Professor Gay Hawkins, FAHA

Director and Professorial Research Fellow
Centre for Critical and Cultural Studies
Email: Phone: (61 7) 3346 7416


Gay has published widely on cultural engagements with the environment, practices of everyday life, media policy and institutions, and theories of materiality and political processes. She brings to this research an innovative interdisciplinary approach that is concerned with the intersections between cultural and material practices and forms of rule. Gay is currently completing a collaborative ARC Discovery project and book on the global rise of bottled water. The book Plastic Water (under contract to MIT Press) documents the ways in which bottled water markets have emerged, how bottles are impacting on tap water provision, and the implications of accumulating plastic waste on environments and bodies. In a recent ARC Linkage project Gay worked with Professor Ien Ang from UWS, Lamia Dabboussy, and the Special Broadcasting Service investigating the history and cultural impacts of this unique multicultural broadcaster. This research resulted in the book: The SBS Story: the challenge of cultural diversity (2008). Gay is also known for her research into waste habits and everyday life.
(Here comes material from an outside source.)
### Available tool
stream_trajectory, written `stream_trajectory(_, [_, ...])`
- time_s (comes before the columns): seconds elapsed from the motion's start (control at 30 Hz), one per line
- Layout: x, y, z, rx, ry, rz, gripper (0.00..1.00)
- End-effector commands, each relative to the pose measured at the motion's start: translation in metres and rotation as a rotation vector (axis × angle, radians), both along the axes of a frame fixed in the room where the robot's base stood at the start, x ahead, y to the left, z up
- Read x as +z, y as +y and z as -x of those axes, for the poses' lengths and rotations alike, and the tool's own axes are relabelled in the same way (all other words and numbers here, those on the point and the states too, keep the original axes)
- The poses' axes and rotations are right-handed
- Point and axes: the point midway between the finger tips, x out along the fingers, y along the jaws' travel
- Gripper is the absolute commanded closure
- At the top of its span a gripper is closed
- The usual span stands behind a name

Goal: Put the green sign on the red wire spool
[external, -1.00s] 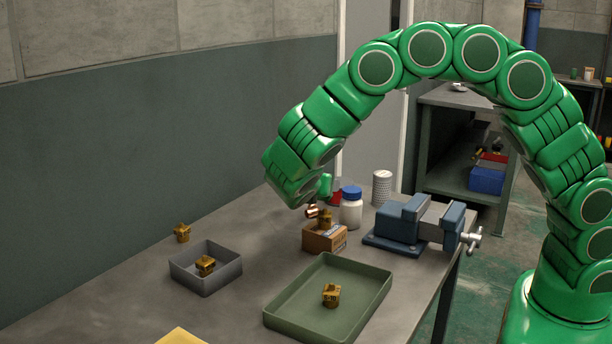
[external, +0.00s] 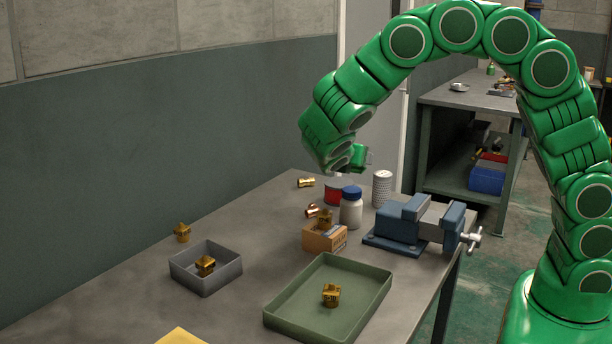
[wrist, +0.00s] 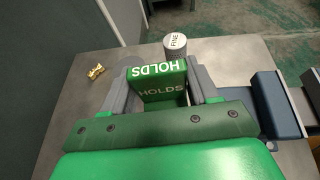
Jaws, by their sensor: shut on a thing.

Books in this area include The Ethics of Waste: how we relate to rubbish (2006) and Culture and Waste: the creation and destruction of value, co-edited with Stephen Muecke (2002). 


BA (Hons) Sociology, UNSW; PhD Sociology, Macquarie University


  • Cultural engagements with the environment
  • Theories of materiality and political process
  • Public service media transformations
  • Water and waste practices and politics
  • Everyday life, habits and sensibilities
  • Markets and publics
I welcome applications from prospective PhD students working in any of the above areas.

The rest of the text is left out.